Nov. 2, 2009 (Business Wire) -- Fitch Ratings has affirmed the Issuer Default Rating (IDR) and long-term ratings for Johnson Controls, Inc. (JCI) at 'BBB'. The short-term IDR and commercial paper ratings have been affirmed at 'F2'. The Rating Outlook has been revised to Stable from Negative. A detailed list of rating actions follows at the end of this release.
As of Sept. 30, 2009 JCI had nearly $4 billion of outstanding debt, including $46 million of equity units to which Fitch has assigned 100% equity credit.
The revision of the Rating Outlook to Stable reflects JCI's recent debt reduction, extensive restructuring that has contributed to lower costs, and a slowly improving economy that is raising automotive production modestly from extremely weak levels earlier in the year.
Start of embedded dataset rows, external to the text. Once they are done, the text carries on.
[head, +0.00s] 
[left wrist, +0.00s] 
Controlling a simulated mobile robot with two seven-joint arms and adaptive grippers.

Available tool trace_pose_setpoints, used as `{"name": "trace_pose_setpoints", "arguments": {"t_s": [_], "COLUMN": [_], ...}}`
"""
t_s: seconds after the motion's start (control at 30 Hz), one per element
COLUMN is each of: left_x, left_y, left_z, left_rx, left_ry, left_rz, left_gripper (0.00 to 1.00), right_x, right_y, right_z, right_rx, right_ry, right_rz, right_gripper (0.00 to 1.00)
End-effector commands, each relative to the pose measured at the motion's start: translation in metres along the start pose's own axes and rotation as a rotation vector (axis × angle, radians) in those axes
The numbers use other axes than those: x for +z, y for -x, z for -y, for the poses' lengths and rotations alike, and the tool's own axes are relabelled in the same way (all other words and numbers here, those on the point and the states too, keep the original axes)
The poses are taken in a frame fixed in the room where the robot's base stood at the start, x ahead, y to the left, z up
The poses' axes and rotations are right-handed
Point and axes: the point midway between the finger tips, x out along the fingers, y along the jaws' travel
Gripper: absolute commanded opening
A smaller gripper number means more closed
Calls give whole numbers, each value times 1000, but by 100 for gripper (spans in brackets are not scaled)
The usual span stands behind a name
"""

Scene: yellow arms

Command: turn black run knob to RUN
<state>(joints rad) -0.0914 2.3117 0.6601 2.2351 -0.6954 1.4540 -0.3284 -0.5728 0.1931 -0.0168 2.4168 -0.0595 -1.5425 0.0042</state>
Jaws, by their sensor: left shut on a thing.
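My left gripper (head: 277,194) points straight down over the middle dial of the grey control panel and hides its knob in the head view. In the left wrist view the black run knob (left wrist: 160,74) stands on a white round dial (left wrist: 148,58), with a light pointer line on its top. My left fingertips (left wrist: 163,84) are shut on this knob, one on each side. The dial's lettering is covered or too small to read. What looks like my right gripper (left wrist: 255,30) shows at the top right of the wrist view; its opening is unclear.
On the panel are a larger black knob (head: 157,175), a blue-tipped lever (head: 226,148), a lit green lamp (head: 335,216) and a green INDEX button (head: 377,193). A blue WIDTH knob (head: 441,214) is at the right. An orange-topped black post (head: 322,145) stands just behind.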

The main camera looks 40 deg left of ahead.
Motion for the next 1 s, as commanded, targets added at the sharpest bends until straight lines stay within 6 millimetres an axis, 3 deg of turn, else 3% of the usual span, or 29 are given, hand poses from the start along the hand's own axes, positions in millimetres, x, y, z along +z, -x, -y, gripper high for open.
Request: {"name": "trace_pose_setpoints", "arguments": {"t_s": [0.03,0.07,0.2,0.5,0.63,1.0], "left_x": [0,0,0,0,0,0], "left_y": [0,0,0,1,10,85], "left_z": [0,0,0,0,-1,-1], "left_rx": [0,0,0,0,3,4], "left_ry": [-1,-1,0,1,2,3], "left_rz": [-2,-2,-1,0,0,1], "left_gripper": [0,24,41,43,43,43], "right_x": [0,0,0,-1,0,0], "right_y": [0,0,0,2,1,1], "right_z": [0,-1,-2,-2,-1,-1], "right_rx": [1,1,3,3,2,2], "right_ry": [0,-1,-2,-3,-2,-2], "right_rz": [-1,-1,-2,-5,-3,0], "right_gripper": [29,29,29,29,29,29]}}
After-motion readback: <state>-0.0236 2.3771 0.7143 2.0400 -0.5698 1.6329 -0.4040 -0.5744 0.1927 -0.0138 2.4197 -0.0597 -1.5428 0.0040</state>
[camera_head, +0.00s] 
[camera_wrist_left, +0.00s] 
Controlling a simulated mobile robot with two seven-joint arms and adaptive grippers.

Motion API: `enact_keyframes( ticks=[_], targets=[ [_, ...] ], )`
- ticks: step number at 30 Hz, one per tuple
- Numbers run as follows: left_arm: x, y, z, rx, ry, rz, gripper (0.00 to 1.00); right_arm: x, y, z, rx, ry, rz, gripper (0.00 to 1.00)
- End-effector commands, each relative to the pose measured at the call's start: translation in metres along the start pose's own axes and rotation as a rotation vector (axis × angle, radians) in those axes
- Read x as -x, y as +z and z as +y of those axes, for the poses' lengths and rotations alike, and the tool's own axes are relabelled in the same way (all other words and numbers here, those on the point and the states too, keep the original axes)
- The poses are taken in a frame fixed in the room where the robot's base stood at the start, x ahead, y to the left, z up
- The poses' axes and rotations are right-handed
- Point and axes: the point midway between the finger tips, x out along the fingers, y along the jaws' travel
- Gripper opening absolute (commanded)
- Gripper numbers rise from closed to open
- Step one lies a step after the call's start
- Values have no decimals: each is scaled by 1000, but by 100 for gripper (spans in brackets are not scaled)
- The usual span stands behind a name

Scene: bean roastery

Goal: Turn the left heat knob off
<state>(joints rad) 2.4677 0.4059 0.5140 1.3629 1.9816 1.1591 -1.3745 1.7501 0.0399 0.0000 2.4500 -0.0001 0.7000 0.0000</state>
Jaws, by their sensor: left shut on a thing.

JCI's financial profile remains weaker than it was prior to the recession, and leverage remains somewhat high for the ratings. However, the company's restructuring should allow it to be profitable at lower sales volumes and reduce leverage during the next several quarters. JCI has been clear about its intent to rebuild credit metrics that could be accomplished through a combination of better operating performance and debt reduction. Future rating upgrades are possible but will depend on the path of the economy, the amount and timing of government stimulus spending, and JCI's discretionary spending.
The ratings are supported by JCI's strong position as a global automotive supplier and its well-established market presence in the Building Efficiency (BE) business. The company is well positioned to benefit from the growing importance of environmental sustainability, and it has a large proportion of profitable aftermarket revenue in the Power and BE segments.
Free cash flow in fiscal 2010 is expected to improve substantially compared to 2009 when it was negative due to the sharp economic contraction and restructuring costs. By the end of fiscal 2009 destocking had largely been completed in the Power segment, and the Automotive Experience (AE) segment had returned to profitability. However, free cash flow could remain below the solid levels that JCI generated prior to the recession until end-market demand improves further. Rating concerns include future automotive production levels, expected weakness through 2010 in JCI's late-cycle BE business, risks related to JCI's development of new battery technology, and commodity costs.
Many of the concerns surrounding JCI's AE segment have been resolved or reduced, including the exit from bankruptcy of GM and Chrysler and JCI's gradual assumption of certain parts production from distressed suppliers. Most of JCI's restructuring efforts were concentrated at AE which reported a profit in the fourth fiscal quarter ended Sept. 30, 2009 following several quarterly losses.